Material provided:
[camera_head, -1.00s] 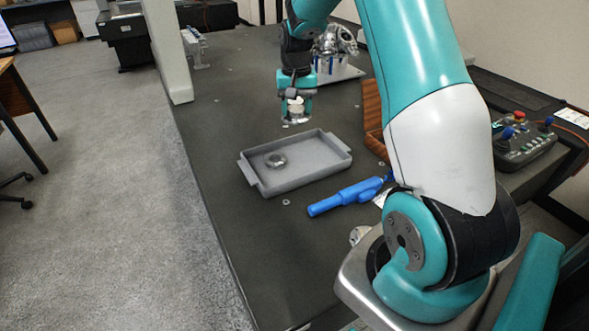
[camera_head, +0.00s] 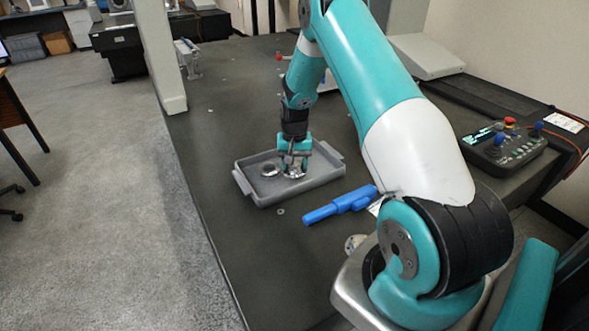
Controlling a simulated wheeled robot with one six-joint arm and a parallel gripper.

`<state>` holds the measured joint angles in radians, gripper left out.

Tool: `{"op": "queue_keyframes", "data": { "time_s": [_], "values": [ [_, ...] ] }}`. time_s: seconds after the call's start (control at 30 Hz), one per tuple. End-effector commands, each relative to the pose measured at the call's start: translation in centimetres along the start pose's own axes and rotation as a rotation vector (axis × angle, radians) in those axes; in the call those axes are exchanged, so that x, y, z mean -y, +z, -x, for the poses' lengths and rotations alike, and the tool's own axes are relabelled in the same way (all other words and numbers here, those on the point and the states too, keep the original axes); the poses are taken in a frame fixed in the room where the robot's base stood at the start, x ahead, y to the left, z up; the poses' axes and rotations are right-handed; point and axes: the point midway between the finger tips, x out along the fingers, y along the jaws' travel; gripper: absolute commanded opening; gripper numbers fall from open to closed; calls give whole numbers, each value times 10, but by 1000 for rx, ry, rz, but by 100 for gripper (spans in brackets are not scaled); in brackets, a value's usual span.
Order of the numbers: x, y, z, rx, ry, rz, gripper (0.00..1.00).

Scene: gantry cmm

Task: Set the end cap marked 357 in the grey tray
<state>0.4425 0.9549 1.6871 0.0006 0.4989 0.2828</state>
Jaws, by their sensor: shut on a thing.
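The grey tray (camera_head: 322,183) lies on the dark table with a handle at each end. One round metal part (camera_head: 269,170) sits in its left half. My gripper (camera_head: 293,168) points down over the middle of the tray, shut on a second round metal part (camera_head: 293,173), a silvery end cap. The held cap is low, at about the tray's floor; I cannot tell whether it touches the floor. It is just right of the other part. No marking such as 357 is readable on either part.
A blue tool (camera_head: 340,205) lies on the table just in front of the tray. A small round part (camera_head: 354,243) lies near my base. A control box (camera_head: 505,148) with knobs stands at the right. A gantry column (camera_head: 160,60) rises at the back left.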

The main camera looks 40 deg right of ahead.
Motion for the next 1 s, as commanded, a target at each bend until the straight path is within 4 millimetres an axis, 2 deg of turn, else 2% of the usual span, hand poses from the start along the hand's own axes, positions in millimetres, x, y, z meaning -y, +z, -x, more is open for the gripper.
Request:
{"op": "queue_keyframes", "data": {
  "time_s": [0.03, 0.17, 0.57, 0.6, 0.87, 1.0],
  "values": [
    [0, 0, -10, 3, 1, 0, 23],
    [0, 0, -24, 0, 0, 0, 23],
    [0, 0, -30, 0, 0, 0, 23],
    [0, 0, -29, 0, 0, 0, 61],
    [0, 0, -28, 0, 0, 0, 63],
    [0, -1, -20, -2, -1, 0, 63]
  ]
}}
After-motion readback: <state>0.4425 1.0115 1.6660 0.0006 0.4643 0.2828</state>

Required task: Taking the material above, extract exactly and only the lines from the line with "Jaws, by their sensor: shut on a thing." to the line with "Motion for the", inclusive of both.

Solution for this task:
Jaws, by their sensor: shut on a thing.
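The grey tray (camera_head: 322,183) lies on the dark table with a handle at each end. One round metal part (camera_head: 269,170) sits in its left half. My gripper (camera_head: 293,168) points down over the middle of the tray, shut on a second round metal part (camera_head: 293,173), a silvery end cap. The held cap is low, at about the tray's floor; I cannot tell whether it touches the floor. It is just right of the other part. No marking such as 357 is readable on either part.
A blue tool (camera_head: 340,205) lies on the table just in front of the tray. A small round part (camera_head: 354,243) lies near my base. A control box (camera_head: 505,148) with knobs stands at the right. A gantry column (camera_head: 160,60) rises at the back left.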

The main camera looks 40 deg right of ahead.
Motion for the next 1 s, as commanded, a target at each bend until the straight path is within 4 millimetres an axis, 2 deg of turn, else 2% of the usual span, hand poses from the start along the hand's own axes, positions in millimetres, x, y, z meaning -y, +z, -x, more is open for the gripper.

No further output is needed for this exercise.